Find, in the records below, the line that contains "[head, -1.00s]" and the line that contains "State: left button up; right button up". Copy those two lines and everything between them exactly, but not the pictures.

** START OF Exercise inputs **

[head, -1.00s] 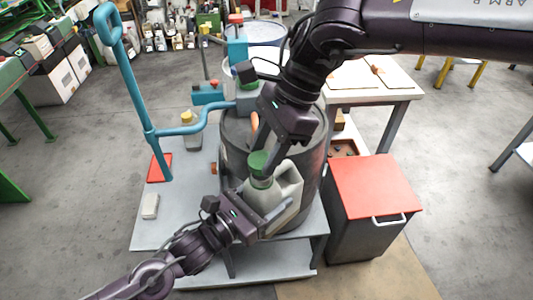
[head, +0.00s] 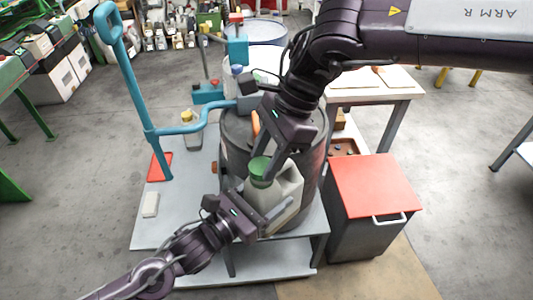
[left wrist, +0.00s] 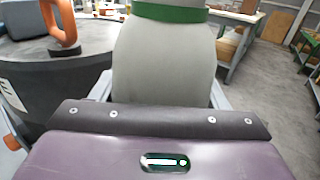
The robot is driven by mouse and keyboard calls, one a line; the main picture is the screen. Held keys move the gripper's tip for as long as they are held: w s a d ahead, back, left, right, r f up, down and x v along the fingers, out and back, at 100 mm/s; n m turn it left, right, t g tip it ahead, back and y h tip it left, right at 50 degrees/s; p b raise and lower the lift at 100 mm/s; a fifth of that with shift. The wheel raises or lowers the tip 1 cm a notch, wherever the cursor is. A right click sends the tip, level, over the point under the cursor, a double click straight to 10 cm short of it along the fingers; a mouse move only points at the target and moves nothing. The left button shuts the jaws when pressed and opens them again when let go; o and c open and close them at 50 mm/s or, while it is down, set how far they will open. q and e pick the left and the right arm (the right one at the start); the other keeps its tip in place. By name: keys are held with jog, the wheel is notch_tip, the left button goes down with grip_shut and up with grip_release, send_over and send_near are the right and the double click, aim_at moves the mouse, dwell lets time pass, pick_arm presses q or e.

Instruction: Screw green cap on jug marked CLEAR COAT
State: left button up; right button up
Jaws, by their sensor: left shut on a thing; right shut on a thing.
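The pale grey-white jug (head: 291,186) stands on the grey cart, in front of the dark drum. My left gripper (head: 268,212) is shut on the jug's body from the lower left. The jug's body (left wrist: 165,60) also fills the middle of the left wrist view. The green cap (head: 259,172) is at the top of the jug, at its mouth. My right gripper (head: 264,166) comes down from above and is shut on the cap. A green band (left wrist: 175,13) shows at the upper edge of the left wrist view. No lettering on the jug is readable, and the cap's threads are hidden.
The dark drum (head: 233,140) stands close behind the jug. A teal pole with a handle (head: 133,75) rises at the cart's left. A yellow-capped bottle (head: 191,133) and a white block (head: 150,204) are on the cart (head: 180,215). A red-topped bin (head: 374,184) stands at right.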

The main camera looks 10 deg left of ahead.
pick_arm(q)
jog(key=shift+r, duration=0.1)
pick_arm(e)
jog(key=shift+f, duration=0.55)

** END OF Exercise inputs **
** START OF Exercise inputs **

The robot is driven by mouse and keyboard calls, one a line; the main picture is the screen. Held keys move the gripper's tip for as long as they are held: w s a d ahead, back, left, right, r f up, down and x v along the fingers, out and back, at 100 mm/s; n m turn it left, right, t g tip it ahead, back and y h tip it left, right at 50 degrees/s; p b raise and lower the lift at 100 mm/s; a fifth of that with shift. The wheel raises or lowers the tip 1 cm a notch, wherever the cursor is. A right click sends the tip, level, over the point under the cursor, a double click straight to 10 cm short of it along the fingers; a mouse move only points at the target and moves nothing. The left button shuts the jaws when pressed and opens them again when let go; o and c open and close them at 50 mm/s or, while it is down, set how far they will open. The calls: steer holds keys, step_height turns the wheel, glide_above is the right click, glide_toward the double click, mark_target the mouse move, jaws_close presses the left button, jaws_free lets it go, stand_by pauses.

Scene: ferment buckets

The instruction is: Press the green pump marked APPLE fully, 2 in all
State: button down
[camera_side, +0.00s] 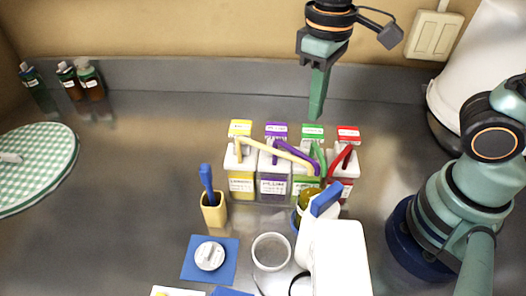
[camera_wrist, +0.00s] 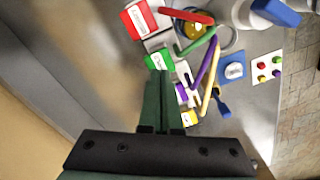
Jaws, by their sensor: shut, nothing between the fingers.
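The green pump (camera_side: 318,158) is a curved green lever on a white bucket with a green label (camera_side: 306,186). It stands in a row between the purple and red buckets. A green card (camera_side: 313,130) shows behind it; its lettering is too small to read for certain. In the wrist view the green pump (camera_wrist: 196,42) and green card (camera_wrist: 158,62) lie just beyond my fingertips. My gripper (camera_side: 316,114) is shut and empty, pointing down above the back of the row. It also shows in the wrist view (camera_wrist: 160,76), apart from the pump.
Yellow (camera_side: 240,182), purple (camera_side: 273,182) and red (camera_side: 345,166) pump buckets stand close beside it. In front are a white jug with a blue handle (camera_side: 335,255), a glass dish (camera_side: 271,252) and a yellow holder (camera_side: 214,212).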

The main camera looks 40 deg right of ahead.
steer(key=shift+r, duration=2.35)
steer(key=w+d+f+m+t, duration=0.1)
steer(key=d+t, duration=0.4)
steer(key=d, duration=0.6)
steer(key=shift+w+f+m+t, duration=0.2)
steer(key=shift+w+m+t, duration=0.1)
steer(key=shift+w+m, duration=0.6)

** END OF Exercise inputs **

> [Solution to the exercise]
[head, -1.00s] 
[head, +0.00s] 
[left wrist, +0.00s] 
The robot is driven by mouse and keyboard calls, one a line; the main picture is the screen. Held keys move the gripper's tip for as long as they are held: w s a d ahead, back, left, right, r f up, down and x v along the fingers, out and back, at 100 mm/s; n m turn it left, right, t g tip it ahead, back and y h tip it left, right at 50 degrees/s; p b raise and lower the lift at 100 mm/s; a fifth of that with shift. The wheel raises or lowers the tip 1 cm a notch, wherever the cursor is. A right click sends the tip, level, over the point under the cursor, a double click straight to 10 cm short of it along the fingers; a mouse move only points at the target and moves nothing. The left button shuts the jaws when pressed and opens them again when let go; o and c open and close them at 50 mm/s or, while it is down, set how far they will open. q and e pick the left and the right arm (the right one at the start); the other keeps its tip in place. By name: keys are held with jog, the wheel is notch_tip, the left button goes down with grip_shut and up with grip_release, send_over and send_near are the right and the double click, aim_at moves the mouse, dwell lets time pass, pick_arm presses q or e.

Instruction: Screw green cap on jug marked CLEAR COAT
State: left button up; right button up

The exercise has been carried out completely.